Breakfast egg rolls are the best idea you’ve never had. Fluffy scrambled eggs. Crispy bacon. Melty cheese. Wrapped in a golden, crunchy egg roll wrapper. Serve with maple syrup or hot sauce. Breakfast just got dangerous.

Ingredients

Makes 8-10 egg rolls.

  • 8-10 egg roll wrappers
  • 6 large eggs
  • 2 tbsp milk or cream
  • 6 strips bacon, cooked and crumbled
  • ½ cup shredded cheddar cheese
  • 2 green onions, sliced (optional)
  • Salt and pepper to taste
  • Vegetable oil for frying
  • Optional dippers: maple syrup, hot sauce, ranch

Step-by-Step Instructions

Step 1: Make Scrambled Eggs

  1. Whisk eggs, milk, salt, and pepper. Scramble in a buttered skillet over medium heat until soft and just set. Let cool slightly.

Step 2: Mix Filling

  1. In a bowl, combine scrambled eggs, crumbled bacon, cheddar, and green onions.

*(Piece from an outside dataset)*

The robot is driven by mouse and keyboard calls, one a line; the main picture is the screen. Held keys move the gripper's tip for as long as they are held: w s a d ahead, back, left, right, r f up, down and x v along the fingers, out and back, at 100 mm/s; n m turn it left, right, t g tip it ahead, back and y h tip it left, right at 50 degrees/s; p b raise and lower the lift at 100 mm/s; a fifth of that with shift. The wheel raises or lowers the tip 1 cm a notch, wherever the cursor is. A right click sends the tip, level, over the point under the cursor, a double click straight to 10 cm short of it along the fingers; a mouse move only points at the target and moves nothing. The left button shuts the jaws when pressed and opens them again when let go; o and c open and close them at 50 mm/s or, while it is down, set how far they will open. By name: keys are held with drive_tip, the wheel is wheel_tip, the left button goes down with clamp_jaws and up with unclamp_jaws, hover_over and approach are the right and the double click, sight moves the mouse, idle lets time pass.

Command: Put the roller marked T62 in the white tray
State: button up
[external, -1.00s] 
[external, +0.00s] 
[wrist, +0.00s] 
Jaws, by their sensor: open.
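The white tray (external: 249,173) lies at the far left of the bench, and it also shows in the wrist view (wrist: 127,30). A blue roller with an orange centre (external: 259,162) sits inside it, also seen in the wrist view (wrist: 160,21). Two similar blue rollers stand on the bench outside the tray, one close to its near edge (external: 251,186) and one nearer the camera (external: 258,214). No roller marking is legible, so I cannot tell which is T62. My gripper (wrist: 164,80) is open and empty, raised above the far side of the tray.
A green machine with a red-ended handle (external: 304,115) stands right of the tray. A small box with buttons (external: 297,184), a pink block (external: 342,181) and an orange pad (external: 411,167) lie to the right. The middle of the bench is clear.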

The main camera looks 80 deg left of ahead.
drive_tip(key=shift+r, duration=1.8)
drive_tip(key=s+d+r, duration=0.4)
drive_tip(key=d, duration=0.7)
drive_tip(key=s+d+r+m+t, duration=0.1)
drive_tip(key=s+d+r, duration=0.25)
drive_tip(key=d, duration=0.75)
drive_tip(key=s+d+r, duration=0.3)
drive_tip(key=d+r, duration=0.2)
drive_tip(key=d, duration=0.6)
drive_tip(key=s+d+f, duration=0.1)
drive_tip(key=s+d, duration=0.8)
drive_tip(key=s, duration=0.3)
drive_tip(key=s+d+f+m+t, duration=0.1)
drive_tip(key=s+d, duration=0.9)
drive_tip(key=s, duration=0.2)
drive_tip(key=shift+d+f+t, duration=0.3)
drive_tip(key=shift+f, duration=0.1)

Step 3: Assemble Egg Rolls

  1. Place an egg roll wrapper in a diamond shape. Add 2-3 tablespoons of filling in the center.
  2. Fold bottom corner over filling. Fold in sides. Roll tightly. Wet top corner with water to seal.

Step 4: Fry

  1. Heat 1½ inches of oil to 350°F (175°C). Fry egg rolls 2-3 at a time, 2-3 minutes per side, until golden brown and crispy.
  2. Drain on a wire rack (not paper towels — keeps them crispy).

Step 5: Serve

  1. Serve hot with maple syrup for sweet-savory or hot sauce for kick. Either way, you’re winning.

Summary

Prep Time: 15 min | Cook Time: 15 min | Total: 30 min

Yield: 8-10 egg rolls | Difficulty: Medium

Storage Notes

Make ahead: Assemble uncooked egg rolls, freeze on a tray, then bag. Fry from frozen (add 2 minutes). Leftovers: Reheat in oven or air fryer at 375°F for 8-10 minutes. Never microwave — sogginess is the enemy of the egg roll.